The Wall Street vote is negligible. Across the U.S., the securities industry employs some 800,000 people, according to the The Securities Industry and Financial Markets Association, but that's too broad a net. A lot of these people you would never classify as "Wall Street." Once you narrow it down to the New York, New Jersey and Connecticut area, you are down to just around 260,000 people, with 190,000 or so in New York City.
Wall Street's New Yorkers, then, make up just 2.4 percent of the 7.9 million votes New Yorkers cast in 2008. Obama won the state by a margin of 3 to 2 in that year. The latest Marist poll has Obama leading Romney by 26 percent this time. That means that if every single Wall Streeter cast his vote in favor of Romney, Obama would still win the state's popular vote and, with it, its electoral vote.
Even if you moved every single person in the securities industry to New York in order to vote, they couldn't move the needle enough to prevent an Obama win. (Read more: Key Issues: Where the Candidates Stand on Taxes)
Similar math applies in Connecticut and New Jersey.
Wall Street cannot swing the election with its votes.

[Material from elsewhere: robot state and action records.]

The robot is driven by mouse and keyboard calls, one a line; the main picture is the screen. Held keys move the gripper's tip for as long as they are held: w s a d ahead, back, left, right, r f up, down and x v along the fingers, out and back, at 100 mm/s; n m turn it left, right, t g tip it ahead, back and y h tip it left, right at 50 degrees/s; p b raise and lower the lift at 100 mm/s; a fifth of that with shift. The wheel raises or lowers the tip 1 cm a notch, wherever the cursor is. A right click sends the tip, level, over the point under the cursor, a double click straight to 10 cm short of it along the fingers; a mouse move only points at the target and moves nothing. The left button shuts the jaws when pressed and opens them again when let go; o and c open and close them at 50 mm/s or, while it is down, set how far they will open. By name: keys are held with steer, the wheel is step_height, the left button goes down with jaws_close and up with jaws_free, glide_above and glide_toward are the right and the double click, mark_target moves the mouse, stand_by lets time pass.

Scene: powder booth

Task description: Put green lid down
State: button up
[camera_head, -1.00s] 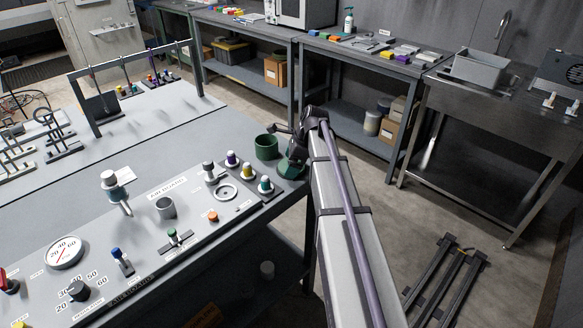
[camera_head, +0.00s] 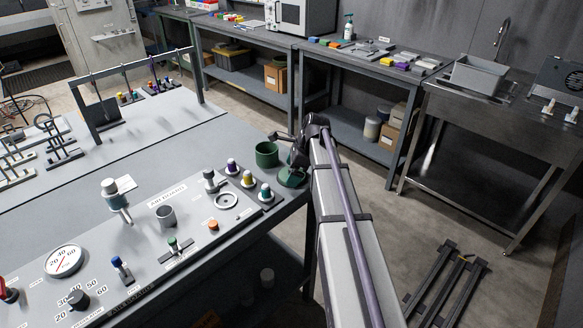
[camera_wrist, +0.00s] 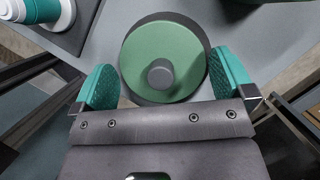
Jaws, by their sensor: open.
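The green lid (camera_head: 292,179) lies at the right end of the grey bench, beside the open green pot (camera_head: 266,155). In the wrist view the round lid (camera_wrist: 145,72) has a grey knob (camera_wrist: 160,73) facing me and a dark edge around it. My gripper (camera_head: 297,158) is just above the lid. In the wrist view its teal-padded fingers (camera_wrist: 166,82) are spread wide on either side of the lid, with a gap around the knob, and hold nothing. The fingertips are hard to make out in the head view.
Purple, yellow and teal-marked white knobs (camera_head: 248,180) stand left of the lid on a dark strip. The control panel (camera_head: 150,255) with a gauge and switches fills the near bench. The bench's right edge is close to the lid. A steel sink table (camera_head: 480,130) stands farther right.

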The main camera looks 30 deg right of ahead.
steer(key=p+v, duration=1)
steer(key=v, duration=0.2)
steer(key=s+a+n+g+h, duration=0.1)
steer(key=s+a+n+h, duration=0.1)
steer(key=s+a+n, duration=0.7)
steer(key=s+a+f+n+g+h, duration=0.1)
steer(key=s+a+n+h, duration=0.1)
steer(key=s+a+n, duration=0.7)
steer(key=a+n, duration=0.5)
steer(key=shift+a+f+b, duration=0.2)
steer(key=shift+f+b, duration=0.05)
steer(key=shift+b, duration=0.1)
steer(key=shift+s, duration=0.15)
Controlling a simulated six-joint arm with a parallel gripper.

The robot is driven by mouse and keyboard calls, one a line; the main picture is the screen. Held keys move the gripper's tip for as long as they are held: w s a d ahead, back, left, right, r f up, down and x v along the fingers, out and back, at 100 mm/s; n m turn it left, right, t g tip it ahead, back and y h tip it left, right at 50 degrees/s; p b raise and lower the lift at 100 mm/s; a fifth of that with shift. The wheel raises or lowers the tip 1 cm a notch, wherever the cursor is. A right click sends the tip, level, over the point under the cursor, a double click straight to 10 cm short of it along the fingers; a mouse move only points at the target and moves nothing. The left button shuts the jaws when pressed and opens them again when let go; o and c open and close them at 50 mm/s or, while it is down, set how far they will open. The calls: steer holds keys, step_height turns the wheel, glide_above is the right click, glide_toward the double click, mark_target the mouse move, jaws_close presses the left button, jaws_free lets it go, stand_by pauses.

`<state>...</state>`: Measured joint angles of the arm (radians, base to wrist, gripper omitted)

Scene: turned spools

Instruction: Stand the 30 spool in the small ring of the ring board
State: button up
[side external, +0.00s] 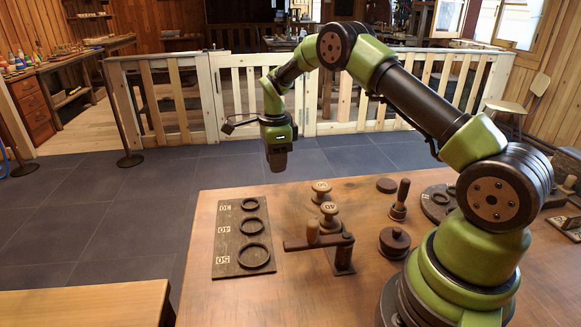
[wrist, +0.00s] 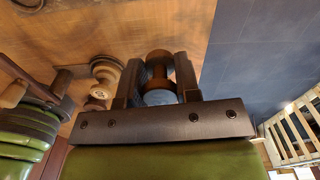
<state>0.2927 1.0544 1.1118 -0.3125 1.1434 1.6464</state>
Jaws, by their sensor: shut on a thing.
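My gripper (side external: 279,160) hangs high beyond the table's far edge, to the upper right of the ring board. In the wrist view my gripper (wrist: 158,80) is shut on a dark brown spool (wrist: 158,70), whose near end is a blue-grey disc; no number on it can be read. The ring board (side external: 227,236) lies flat at the table's left, with the marks 30, 40 and 50. Its small ring (side external: 249,210), beside the 30, is at the far end and looks empty. The middle ring (side external: 252,233) and large ring (side external: 268,262) also look empty.
A post with a wooden arm (side external: 310,242) stands close to the large ring. A knobbed dark lid (side external: 394,243), an upright handled piece (side external: 400,203) and a dark disc (side external: 386,185) are farther right.

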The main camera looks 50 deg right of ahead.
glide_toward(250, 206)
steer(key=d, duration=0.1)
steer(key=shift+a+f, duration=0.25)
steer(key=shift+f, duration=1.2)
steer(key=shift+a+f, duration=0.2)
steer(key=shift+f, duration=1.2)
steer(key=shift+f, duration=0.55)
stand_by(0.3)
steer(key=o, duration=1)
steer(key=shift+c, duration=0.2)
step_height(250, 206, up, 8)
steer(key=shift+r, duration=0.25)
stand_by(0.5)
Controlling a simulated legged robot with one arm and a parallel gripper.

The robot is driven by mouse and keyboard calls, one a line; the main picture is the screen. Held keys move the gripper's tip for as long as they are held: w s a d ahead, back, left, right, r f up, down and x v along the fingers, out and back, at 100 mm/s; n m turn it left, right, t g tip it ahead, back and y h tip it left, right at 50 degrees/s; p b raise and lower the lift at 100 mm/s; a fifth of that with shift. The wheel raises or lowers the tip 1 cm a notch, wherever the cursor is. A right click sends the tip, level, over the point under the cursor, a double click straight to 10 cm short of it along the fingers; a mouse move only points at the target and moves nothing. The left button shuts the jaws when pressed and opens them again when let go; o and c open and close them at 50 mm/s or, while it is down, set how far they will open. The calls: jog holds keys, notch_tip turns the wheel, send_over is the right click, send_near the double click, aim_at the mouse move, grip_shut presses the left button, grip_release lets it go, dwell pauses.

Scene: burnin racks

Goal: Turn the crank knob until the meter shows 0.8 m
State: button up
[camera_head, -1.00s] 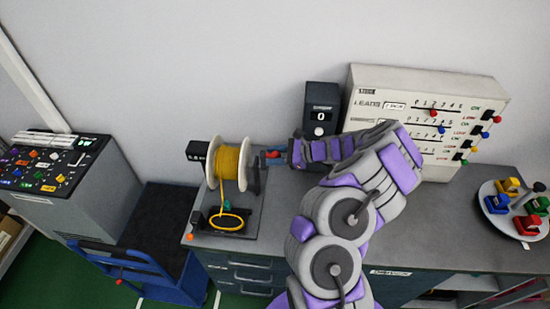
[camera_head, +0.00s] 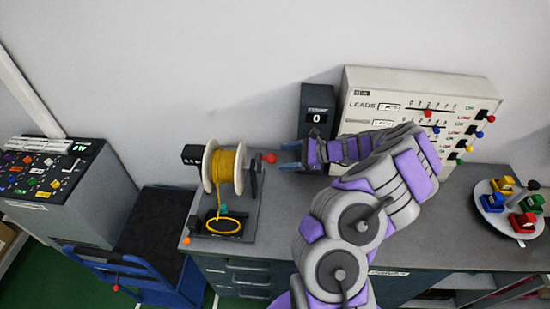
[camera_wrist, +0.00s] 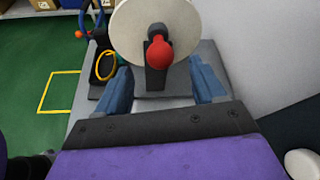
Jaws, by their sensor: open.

This doesn't stop Wall Street from voting, however. Although this is only anecdotal evidence, my conversations with Wall Street guys and gals reveal a high level of voting. So their irrelevance isn't deterring them.
What might be deterring Wall Street from voting, however, are delays. According to Reuters, Goldman Sachs CEO Lloyd Blankfein left his polling place on Manhattan's Upper West Side before he got to vote because of delays caused by malfunctioning scanners.